Picking up on what my colleagues have been up to lately, I find Dave Kuhlman's update to generateDS, which includes the ability to interchange Python and XML literal text. For a more in-depth explanation see the announcement. I covered generateDS earlier in this article.
Manfred Stienstra wrote a couple of articles on the use of libxml2's Python bindings: "The Problem with the Libxml Python Bindings" and "More Problems with the Libxml Python Bindings".

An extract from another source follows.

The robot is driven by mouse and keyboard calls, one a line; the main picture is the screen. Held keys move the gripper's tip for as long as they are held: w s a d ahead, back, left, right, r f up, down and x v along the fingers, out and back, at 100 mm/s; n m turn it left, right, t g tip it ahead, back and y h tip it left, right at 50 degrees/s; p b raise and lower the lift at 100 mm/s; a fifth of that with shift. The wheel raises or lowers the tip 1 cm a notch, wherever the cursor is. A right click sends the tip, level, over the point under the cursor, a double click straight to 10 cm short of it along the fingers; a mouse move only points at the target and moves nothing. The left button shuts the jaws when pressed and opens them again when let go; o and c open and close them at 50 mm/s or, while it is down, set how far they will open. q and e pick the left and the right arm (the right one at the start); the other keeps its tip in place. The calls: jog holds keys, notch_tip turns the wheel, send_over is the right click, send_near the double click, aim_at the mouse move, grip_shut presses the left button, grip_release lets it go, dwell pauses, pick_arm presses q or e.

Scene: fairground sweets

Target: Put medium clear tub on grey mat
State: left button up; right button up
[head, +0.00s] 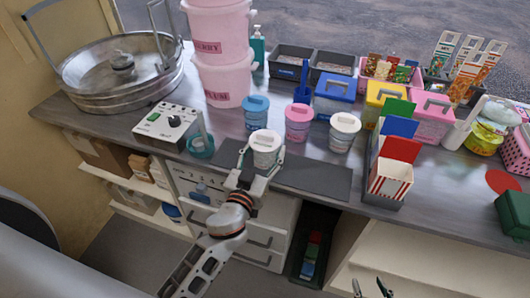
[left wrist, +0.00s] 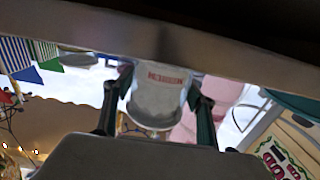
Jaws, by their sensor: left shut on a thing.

Andrew Dalke has long been working on Martel, a tool for working the many flat file text-based file formats used in bioinformatics into XML. Recently his paper on the topic " Martel: Bioinformatics file parsing made easy" came to my attention again. Martel is a very clever idea and applicable beyond the world of bioinformatics. It can be used in general to treat "legacy" formats (including the likes of CSV and simple record-per-line files) as if they were already in XML. One warning is that the link to Martel in the paper is out of date. See the first sentence in this paragraph for the current link.